The experience has been intense and overwhelming, but also really exciting. I’m really happy that I got to have this space to myself, because I often think of artworks in the context of an installation. So to have my own room was really freeing. I basically got to do exactly what I wanted to do, which was really ideal.
In two recent exhibitions, “Columbine Cafeteria” and “Columbine Library,” the titles reference the Colorado school shooting from 1999, perhaps the first instance of a national tragedy connected to a school shooting. And in the Whitney show, “Brig Und Ladder,” you use some of the visual symbols from those works—the animated character playing piano, for instance, and the mops. Why is this event a touchstone for your work?
Take, for instance, Princess Diana’s death in 1997. It fully saturated the media. I was also the most absorbent during that time period. Her death affected me in ways that I wouldn’t even fully understand the gravity of until I was older. The same is true of the Columbine shooting.
I also remember noticing the communal nature of the grieving for this horrible tragedy in Columbine. It was an isolated incident, but it felt like it really impacted our entire world. But like many of us, we were mourning this event through the media. I also felt that way on September 11th.
Exactly, on television! People rolling televisions into classrooms on 9/11. It was ubiquitous.
Media shifted to where now you choose the channel you want to follow. When I was younger, it felt like something happened and you saw it everywhere. The footage for the Columbine shooting is so clear. I’m able to recall it with such clarity and visual accuracy. It’s as if it exists in my head as a reel. I can play it back in my head.
I definitely want to allow for complex ways of viewing and articulating a trauma. Because otherwise, you can never really pull apart your feelings toward something that has happened, and eventually relate it to others. Talking about trauma is going to be problematic. It touches places within you that you don’t even know about. And things bubble up. You can ignore it, and keep swallowing it—I definitely still do that all of the time. But a lot of reactions and ways of registering things are automatic. For me, this is an attempt to understand the processing of trauma.
One aspect of the so called “trauma culture” is the way that strangers respond to tragedy. For example, people will often leave teddy bears and notes for victims. There always seems to be a fine line between actual mourning and the fetishization of trauma and grief, especially en masse. Is that an aspect of visual representation of trauma that you consider?
Absolutely, I’m very aware of it. Especially when I first started researching and reading as much as I could about Columbine—all of the books that had been published, and the countless online message boards where people are still discussing Columbine, even 20 years later. And some people are still trying to figure out, factually, what happened, which is amazing to me. You can have the exact time line, but still feel like there are holes.
People fixate on the endless material to look through; the notebooks and the thousands of pages of police reports. But on the other side of the spectrum, there are people who are most concerned with Dylan and Eric. And that could be a somewhat romantic, sexual attraction. I don’t even think that some people recognize it as such. They just seek out a better understanding of these two people that committed this act of violence and then killed themselves afterward. So it goes from a romantic interest, but also an intellectual interest, where it is more about the psychology of children and teenagers that commit these acts of violence.

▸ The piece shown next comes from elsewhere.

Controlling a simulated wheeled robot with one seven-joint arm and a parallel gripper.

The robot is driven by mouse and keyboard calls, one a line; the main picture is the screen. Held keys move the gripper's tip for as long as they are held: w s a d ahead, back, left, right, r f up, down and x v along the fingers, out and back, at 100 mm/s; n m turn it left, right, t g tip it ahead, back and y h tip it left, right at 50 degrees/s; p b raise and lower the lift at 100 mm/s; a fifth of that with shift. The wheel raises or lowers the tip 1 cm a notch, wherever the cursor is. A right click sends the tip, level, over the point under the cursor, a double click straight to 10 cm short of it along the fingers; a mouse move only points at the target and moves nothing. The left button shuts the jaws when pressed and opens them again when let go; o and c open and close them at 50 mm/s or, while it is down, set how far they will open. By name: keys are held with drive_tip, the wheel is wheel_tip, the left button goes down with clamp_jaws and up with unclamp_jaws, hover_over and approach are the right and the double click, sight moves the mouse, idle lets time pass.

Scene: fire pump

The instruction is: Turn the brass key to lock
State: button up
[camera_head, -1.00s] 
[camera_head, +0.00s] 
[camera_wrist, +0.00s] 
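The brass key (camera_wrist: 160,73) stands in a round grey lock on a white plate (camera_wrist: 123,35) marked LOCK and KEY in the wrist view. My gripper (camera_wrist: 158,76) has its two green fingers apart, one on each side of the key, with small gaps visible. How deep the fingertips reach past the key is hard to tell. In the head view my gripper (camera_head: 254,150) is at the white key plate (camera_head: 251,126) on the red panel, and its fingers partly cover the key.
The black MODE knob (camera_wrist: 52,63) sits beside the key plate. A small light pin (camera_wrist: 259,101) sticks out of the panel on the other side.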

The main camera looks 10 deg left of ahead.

I feel like looking into the online responses—because it has had 20 years to accumulate—gives you a really good sense of how Columbine has registered for so many people, including people that it directly affected. Blogs about Columbine that are run by people who were involved in some way exist too. Just this past year, Dylan Klebhold’s mother released a book about her that was more or less along the lines of “I’m sorry for what my son did,” which is painful. And that’s 20 years later. So I think for these types of tragedies, you can’t underestimate how long a trauma will take to release its effects.
Of course Columbine is the first thing people hear or see in regards to your work, but there are also other things that inspire you as well. On the audio tour of the Whitney show, you talk about Clone High, a short-lived animated TV show that illustrated essentially famous women from history, but reimagined as high school girls. These archetypes of powerful women are reduced to an animated version.
Flatness, exactly. When I was a kid, and even now, I connect very deeply with television, and characters on TV, as well as in books and in movies. Those characters were real to me, the way that my Neopets were real to me. I wished that I could visit Neopia, and why couldn’t I. So I ended up writing about it, and that ended up fulfilling a desire for me. It wasn’t completely satisfying, but it helped me to understand how to coalesce this identity that I feel like I should have, or should embody, completely.
Your work a lot with technology, using animation and referencing websites and computer games. But you also incorporate different materials such as plush toys and found objects. Is this a conscious decision on your part, to juxtapose these two worlds, the digital and the material?
The end goal is visualizing a world, specifically, my inner world I guess. And I’m always seeking to make that happen. The palette in “Brig Und Ladder,” and some of the symbols, like the flags, are very important to me, and make references to a specific relationship that I had. I’ve spoken a lot about this “perfect audience of one.” It’s almost a reflection of me goes to see the show, and gets every reference, knows exactly what I’m saying, and feels the sorrow. I’ve realized that people can still register the loss, without knowing exactly what it is that I’m describing.
I read something recently where someone said the work looks “just dated,” which is interesting to me, because it doesn’t look dated to me. I’m using things that are currently of interest to me. But I understand how someone sees it as dated. My hope is that even with those things, you can swap them out—the Clone High characters, for instance—for characters that you connect with. They’re basically just stand-ins for me too. So my hope is that the feelings register, regardless.
“Brig Und Ladder” is on view at the Whitney Museum of Art, New York, July 7–October 9, 2017.